James Dickson, executive chairman of the Stockton-based business, which provides monitoring systems for fuel forecourts, pubs and vending and gaming firms, announced that although the year had started slowly, the group was optimistic about its long-term prospects.
He said: “As expected, the first quarter of the year has started slowly, but the group continues to make good operational progress across its business areas and in various geographic markets. Accordingly, there are good reasons to be optimistic on the medium to long term prospects for the group’s key areas of focus and, in the short term, there is also the continued prospect of the loss-making areas moving past break-even. We look forward to updating shareholders on further progress in due course.

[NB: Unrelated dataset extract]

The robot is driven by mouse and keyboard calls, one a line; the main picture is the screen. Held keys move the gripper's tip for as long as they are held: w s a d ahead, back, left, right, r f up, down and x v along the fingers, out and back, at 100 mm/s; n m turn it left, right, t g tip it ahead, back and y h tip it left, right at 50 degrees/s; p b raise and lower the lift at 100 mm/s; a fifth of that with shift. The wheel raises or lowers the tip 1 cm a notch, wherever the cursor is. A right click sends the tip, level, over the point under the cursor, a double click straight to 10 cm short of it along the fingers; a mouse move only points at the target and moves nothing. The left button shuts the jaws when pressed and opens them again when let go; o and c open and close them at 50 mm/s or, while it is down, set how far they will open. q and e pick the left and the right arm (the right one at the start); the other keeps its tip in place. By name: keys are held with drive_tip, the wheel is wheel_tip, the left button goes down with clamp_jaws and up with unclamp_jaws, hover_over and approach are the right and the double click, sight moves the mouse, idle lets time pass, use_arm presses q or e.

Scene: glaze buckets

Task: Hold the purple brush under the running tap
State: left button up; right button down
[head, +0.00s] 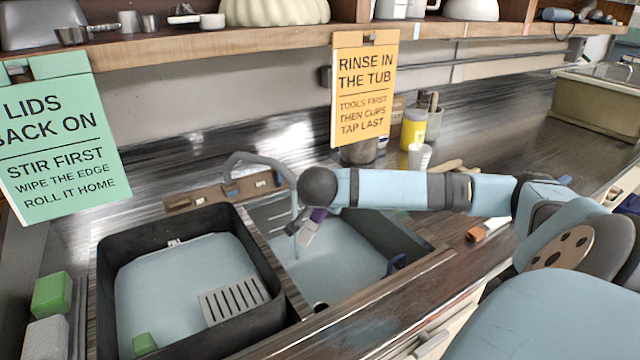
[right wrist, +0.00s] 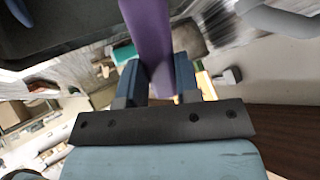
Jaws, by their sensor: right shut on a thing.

“The board remains conscious of the uncertainty surrounding the Government’s proposed Statutory Code for Pub Companies and the adverse impact the proposals for controlling beer flow monitoring contained within the Code might have on our business.
“While 2013/14 may be another challenging year, in balancing aspects of our short-term caution with our longer-term optimism, we would draw attention to the continued strong cash generation of the group and the recent decision by the board to maintain the final dividend for 2012/13.”
The news comes after the firm said in February that it would be downgrading its trading expectations due to increased investment in the US, delays to contracts and a squeeze on the leisure sector.
It has reported good progress this year despite posting a drop in revenue of 8.2% to £21.09m for the year ending March 2013, in line with expectations.
It also said its balance sheet remained healthy and the 250-strong firm should reap the benefits of US launches and new contracts in the coming year.